Во дворе стояли крытые черные машины. Много машин. Каждая заполнялась людьми до отказа. В машину втискивали столько женщин, что повернуться, двинуть рукой не было возможности. Мы задыхались, а машина стояла. Тронулись мы, очевидно, когда был погружен весь этап. Машины шли недолго. Когда двери нашей машины открылись, мы увидели целый состав красных товарных вагонов, и нас перегнали в вагон. Он был разделен на две половины. В каждой, встречно друг другу, шел четырехярусный настил из досок. На нижних нарах можно было сидеть, согнувшись, на верхних — только лежать. Молодых загоняли на верхние нары, пожилые размещались на нижних.

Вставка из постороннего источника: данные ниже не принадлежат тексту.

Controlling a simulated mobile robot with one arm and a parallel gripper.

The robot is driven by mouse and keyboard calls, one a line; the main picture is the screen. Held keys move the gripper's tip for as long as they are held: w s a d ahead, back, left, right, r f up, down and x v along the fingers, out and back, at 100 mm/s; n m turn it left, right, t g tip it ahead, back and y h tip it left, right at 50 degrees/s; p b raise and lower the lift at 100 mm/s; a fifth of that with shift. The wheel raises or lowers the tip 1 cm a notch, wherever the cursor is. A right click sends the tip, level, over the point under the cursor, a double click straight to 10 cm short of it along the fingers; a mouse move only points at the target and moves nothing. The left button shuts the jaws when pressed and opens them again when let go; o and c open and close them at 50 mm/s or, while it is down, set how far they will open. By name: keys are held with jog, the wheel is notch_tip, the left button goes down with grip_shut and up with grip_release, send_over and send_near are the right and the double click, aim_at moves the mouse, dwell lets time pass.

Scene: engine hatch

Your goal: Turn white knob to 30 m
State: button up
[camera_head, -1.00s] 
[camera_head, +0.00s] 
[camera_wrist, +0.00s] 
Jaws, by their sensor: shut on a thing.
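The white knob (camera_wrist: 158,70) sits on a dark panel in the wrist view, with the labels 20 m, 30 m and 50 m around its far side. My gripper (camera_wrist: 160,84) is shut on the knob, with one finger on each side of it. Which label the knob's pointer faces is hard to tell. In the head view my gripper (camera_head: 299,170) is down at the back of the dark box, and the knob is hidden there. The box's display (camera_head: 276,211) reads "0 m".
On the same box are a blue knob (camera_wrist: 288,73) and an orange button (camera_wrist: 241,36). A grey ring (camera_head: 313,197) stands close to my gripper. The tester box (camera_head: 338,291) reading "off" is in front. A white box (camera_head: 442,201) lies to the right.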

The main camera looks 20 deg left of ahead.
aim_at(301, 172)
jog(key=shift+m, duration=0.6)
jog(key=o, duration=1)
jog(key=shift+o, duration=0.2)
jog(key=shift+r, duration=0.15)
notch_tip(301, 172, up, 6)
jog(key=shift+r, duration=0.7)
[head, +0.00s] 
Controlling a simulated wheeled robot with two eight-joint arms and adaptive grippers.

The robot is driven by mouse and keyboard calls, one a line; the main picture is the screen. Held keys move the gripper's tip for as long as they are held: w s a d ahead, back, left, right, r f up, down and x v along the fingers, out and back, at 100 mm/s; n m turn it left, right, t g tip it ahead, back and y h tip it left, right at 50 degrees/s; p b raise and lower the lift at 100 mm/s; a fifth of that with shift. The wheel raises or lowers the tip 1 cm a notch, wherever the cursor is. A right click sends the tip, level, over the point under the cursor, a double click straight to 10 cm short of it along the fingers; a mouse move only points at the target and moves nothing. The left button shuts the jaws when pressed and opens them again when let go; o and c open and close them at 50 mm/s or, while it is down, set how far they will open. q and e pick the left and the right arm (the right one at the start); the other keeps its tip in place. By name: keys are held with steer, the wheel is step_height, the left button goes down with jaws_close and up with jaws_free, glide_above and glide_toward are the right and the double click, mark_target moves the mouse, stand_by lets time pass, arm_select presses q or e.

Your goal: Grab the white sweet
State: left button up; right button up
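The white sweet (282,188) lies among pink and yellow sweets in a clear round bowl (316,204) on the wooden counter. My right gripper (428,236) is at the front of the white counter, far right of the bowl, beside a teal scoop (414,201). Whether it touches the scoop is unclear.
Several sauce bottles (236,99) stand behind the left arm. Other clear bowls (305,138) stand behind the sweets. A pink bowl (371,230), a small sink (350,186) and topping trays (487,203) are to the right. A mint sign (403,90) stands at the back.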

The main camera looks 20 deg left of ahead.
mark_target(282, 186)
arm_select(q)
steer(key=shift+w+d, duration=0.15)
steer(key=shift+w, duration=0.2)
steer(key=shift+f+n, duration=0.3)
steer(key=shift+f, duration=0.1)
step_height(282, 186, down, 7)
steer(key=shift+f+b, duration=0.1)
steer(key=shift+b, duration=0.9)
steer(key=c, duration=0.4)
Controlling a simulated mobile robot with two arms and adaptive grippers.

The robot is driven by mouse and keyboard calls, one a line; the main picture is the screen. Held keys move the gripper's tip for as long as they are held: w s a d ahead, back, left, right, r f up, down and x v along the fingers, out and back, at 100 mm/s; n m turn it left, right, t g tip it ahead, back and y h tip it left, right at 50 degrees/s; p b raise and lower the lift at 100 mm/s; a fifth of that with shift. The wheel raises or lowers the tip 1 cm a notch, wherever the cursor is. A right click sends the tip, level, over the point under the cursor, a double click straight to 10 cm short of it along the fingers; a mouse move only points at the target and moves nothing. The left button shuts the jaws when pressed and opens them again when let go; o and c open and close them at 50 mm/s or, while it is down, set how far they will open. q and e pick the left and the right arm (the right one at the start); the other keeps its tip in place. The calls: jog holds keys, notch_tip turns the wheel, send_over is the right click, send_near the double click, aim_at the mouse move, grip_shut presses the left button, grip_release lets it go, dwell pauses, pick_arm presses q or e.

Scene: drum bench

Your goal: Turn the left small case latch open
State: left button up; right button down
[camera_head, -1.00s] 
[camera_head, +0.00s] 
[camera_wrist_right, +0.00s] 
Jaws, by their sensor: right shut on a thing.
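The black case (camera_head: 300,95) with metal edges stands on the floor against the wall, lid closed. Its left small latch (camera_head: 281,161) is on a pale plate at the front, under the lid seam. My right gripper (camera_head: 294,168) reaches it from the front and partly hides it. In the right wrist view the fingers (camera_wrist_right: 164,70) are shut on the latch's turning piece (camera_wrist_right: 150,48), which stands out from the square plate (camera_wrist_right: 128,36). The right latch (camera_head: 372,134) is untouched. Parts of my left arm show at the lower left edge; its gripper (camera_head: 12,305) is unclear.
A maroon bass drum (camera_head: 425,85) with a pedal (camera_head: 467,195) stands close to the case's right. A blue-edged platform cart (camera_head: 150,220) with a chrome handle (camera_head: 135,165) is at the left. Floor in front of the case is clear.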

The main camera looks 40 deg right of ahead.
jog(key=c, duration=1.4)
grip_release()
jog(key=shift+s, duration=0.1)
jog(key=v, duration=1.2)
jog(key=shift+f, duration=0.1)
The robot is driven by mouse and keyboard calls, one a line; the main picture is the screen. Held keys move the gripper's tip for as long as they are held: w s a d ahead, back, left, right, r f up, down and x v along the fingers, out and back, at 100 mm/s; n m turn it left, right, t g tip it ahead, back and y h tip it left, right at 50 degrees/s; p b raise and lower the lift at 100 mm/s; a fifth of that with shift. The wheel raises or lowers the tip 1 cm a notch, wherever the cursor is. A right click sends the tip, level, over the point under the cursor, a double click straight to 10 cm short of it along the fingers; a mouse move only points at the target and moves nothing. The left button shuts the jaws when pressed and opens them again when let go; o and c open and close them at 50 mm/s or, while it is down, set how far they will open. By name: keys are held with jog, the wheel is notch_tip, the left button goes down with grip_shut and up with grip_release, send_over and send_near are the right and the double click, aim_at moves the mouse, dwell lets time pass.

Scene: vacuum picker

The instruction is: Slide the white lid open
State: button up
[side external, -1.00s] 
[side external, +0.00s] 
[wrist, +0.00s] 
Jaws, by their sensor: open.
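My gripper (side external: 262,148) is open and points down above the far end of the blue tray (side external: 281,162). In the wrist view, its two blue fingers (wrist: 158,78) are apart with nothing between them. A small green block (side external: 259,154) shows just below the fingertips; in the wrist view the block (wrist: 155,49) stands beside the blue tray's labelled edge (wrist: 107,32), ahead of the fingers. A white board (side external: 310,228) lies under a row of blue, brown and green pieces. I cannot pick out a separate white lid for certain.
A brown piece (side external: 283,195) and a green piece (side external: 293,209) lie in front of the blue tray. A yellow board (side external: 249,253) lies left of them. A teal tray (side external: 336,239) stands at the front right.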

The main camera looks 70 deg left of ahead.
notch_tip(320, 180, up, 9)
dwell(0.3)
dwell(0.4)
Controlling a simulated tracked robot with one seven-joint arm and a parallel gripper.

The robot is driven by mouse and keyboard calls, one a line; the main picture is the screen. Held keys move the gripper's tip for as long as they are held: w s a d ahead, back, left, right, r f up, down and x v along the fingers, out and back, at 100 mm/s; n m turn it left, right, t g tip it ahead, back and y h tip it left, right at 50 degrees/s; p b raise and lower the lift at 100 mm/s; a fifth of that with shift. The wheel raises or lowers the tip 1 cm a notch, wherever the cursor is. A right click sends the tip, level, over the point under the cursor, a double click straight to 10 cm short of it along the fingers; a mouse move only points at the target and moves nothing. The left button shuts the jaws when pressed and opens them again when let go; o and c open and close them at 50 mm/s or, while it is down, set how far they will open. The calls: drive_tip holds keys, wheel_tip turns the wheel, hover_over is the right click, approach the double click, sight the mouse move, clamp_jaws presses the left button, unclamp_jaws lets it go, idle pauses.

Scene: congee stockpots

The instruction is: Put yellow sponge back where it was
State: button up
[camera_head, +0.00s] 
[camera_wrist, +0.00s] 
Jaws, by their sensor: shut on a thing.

Вагон был уже полон, но надзор загонял все новых и новых арестанток. В конце концов, на нарах разместилось по десять человек. Лежали в ряд, плотно, плечо к плечу. Согнуть ноги было невозможно. В середине вагона, против вагонных широко раздвигающихся дверей, было оставлено пустое место. Там, в углу, дыра-параша, закрытая тяжелой деревянной крышкой.

Сколько нас было в вагоне, я не помню. Много было. Очень много. Выло невероятно темно, невероятно жарко. Наверное, переносимо, потому что за перегон от Ярославля до Владивостока, тянувшийся ровно месяц, из нашего вагона вынесли на разных остановках только трех полуживых женщин. Одна из них, маленькая хрупкая пожилая женщина, конечно, не могла выдержать такого этапа. Она страдала астмой. Задыхаться она начала с первого же дня. Говорила она мне, что астму приобрела на каторге, которую отбывала по эсеровскому делу. После 1917 года стала коммунисткой, попала в Ярославль и в наш этап. В нем ее жизненный путь и оборвался.

Другие две были еще совсем молоденькие. Ярославль подорвал их здоровье. На этапе после недели пути они не смогли больше принимать пищу, ту пищу, которую нам давали.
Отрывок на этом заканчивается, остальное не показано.